He said it was such nonsense that he felt a great desire to start immediately, so as to show me the truth, and so that I might come back and prove to all and sundry how ignorant they are of real conditions.

He considered that no matter what line the Government adopted here (and he was prepared for Lloyd George to do anything at any moment), it would not affect me. I should be regarded purely as an artist, international and non-political.

Then laughing, he said that he would have me put against a wall, arms crossed on breast (not blindfolded, that was a convention of the aristocrats), with a firing party before me, and then he would save me at the last moment. Then I should have lived through every thrill, and my friends would not be disappointed.

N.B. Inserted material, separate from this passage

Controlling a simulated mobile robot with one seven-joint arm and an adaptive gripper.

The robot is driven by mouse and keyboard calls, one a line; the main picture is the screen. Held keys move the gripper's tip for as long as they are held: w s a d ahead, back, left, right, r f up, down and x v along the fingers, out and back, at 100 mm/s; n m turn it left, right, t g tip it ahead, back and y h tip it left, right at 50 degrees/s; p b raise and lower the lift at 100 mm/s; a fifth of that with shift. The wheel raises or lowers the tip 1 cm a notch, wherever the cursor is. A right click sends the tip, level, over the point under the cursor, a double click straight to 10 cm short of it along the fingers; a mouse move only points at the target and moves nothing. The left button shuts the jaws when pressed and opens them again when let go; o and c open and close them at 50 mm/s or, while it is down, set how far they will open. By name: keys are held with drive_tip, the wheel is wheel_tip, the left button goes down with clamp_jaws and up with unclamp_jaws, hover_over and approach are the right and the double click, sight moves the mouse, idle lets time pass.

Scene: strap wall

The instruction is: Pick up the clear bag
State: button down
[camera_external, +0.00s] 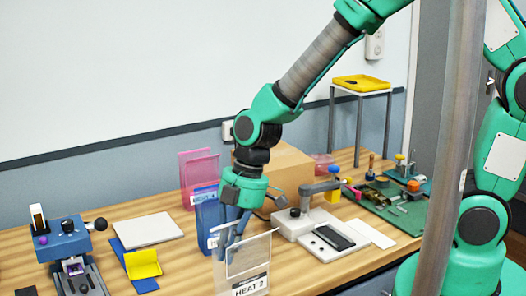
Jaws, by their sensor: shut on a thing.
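The clear bag (246,264) is a see-through pouch with a pale outline and a white label reading "HEAT 2". It is upright near the front edge of the table. My gripper (230,240) points down at the bag's upper left part and is shut on it. The fingers partly cover that side of the bag. I cannot tell whether the bag's lower edge touches the table.
A blue bin (207,216) and a pink holder (197,168) stand behind my gripper. A white device (300,224) is to the right, with a green mat (400,213) beyond. A blue machine (69,243) and yellow piece (143,264) are left. A cardboard box (283,163) stands behind.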

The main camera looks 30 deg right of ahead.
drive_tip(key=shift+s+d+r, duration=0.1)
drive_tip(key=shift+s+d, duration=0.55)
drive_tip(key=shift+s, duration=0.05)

He told me, incidentally, that Wrangel is defeated and discredited. (X——, having just told me that Wrangel had won the peasants over to him, and that he had a scheme of moderate Government, and was likely to rouse a counter-Revolution and depose the present lot).

So I said to Kameneff: “Where is truth?”

And he answered: “There is no truth in the world, the only truth is in one’s own heart.”

September 9th.

My birthday, and the most hectic day of my life!

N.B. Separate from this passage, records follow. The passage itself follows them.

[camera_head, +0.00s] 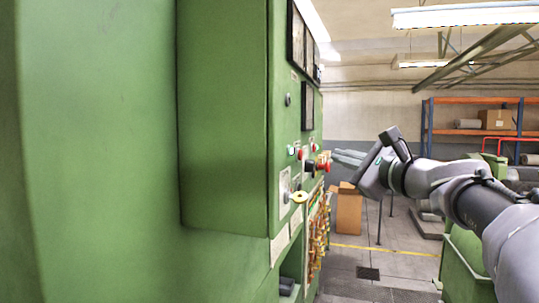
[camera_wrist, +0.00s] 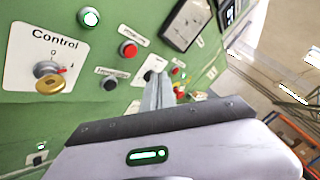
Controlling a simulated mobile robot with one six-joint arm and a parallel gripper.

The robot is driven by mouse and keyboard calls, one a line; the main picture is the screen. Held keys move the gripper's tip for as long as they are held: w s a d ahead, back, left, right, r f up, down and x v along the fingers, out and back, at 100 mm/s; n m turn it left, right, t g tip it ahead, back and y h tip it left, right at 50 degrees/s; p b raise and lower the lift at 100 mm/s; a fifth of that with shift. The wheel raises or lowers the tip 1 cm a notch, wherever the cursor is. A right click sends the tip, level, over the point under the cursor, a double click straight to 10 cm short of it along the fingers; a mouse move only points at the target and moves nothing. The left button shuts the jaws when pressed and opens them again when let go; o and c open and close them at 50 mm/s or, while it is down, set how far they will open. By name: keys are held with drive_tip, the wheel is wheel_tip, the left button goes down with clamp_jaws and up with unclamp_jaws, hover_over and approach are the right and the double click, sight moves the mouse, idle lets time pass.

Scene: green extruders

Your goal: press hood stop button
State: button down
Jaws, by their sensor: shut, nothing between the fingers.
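A green machine panel carries several buttons and knobs. In the wrist view a red button (camera_wrist: 128,49) sits beside a small label, with a lit green-white button (camera_wrist: 89,17) to its upper left and a black knob (camera_wrist: 108,82) below it. A smaller red button (camera_wrist: 175,70) is just right of my fingertips. I cannot read which label says hood stop. My gripper (camera_wrist: 157,78) is shut and empty, its fingers pointing at the panel. In the head view my gripper (camera_head: 336,156) is right of a protruding red button (camera_head: 325,163); contact cannot be told.
A key switch with a yellow tag (camera_wrist: 50,84) sits on a plate marked Control. A cardboard box (camera_head: 348,208) stands on the floor behind the panel; orange and blue shelving (camera_head: 476,132) is farther back.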

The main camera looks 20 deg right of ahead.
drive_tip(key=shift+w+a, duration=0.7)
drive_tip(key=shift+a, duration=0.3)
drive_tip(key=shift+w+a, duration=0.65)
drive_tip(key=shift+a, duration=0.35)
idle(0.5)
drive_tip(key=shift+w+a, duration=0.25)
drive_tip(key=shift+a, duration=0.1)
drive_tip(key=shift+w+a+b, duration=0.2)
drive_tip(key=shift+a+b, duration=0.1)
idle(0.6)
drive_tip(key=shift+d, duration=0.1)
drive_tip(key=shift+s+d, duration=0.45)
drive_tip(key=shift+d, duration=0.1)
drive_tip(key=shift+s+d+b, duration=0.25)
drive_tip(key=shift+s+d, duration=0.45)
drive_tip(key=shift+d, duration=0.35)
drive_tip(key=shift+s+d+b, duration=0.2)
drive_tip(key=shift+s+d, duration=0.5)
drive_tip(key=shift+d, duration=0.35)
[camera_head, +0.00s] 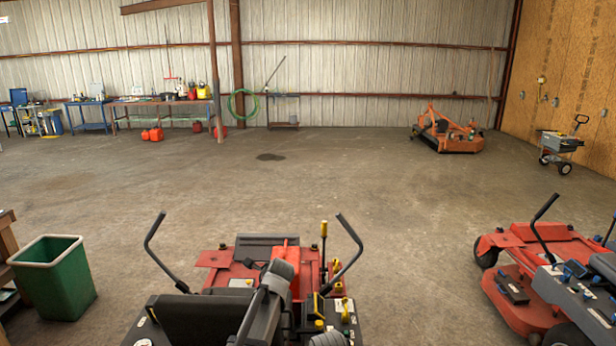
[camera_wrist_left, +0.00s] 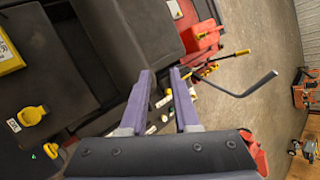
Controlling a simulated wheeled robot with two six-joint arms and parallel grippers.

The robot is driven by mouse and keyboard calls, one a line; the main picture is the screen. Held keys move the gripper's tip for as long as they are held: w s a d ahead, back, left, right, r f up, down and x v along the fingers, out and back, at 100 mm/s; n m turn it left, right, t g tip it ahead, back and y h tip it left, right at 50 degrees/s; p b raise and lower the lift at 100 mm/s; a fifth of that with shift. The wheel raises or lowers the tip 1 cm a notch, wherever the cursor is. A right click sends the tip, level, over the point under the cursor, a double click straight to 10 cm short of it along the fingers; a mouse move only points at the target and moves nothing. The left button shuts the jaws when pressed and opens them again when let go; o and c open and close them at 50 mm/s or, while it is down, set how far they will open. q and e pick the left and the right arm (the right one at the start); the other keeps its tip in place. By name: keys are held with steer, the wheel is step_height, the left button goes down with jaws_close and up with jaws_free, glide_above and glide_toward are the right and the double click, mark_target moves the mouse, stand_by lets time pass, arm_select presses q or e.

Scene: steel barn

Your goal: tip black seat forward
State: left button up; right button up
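The black seat (camera_head: 200,318) of the nearest red mower (camera_head: 215,258) is at the bottom of the head view, its back upright and its lower part cut off. A dark grey shape beside its right edge hides part of the mower; I cannot tell whether it is my arm. In the left wrist view, the dark panel at the top (camera_wrist_left: 145,32) looks like the seat. My left gripper (camera_wrist_left: 160,72) has two purple fingers, apart and with nothing held between them. It points across the mower's side; contact with the seat cannot be judged. My right gripper is not in view.
Two bent control levers (camera_head: 160,255) (camera_head: 352,250) rise beside the seat. A yellow-knobbed lever (camera_head: 323,240) stands near the right one. A green bin (camera_head: 60,285) stands left, another red mower (camera_head: 530,265) right. The concrete floor ahead is open.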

In the morning I worked more or less calmly. The “Victory” was just being finished, Smith was chipping away the last remains of mould. Rigamonti, under my direction was punching the block of Princess Pat., so that marble chips flew like shrapnel in all directions. Meanwhile, Hart came to get my last orders about marble pedestals for unfinished bronzes, and on top of all Fiorini turned up.

He was terribly hurt because I have given the heads of Kameneff and Krassin to Parlanti to cast. He had dreamed of doing them—he had a Bolshevik workman in his foundry, who asked every day when those heads were coming. He would have cast them, he said, for nothing, just for the honour and glory of doing them. I felt terribly badly about it. The little Italian man is such an enthusiast, and he met Kameneff here, who shook hands with him, and Fiorini felt about it as most other people would about their King.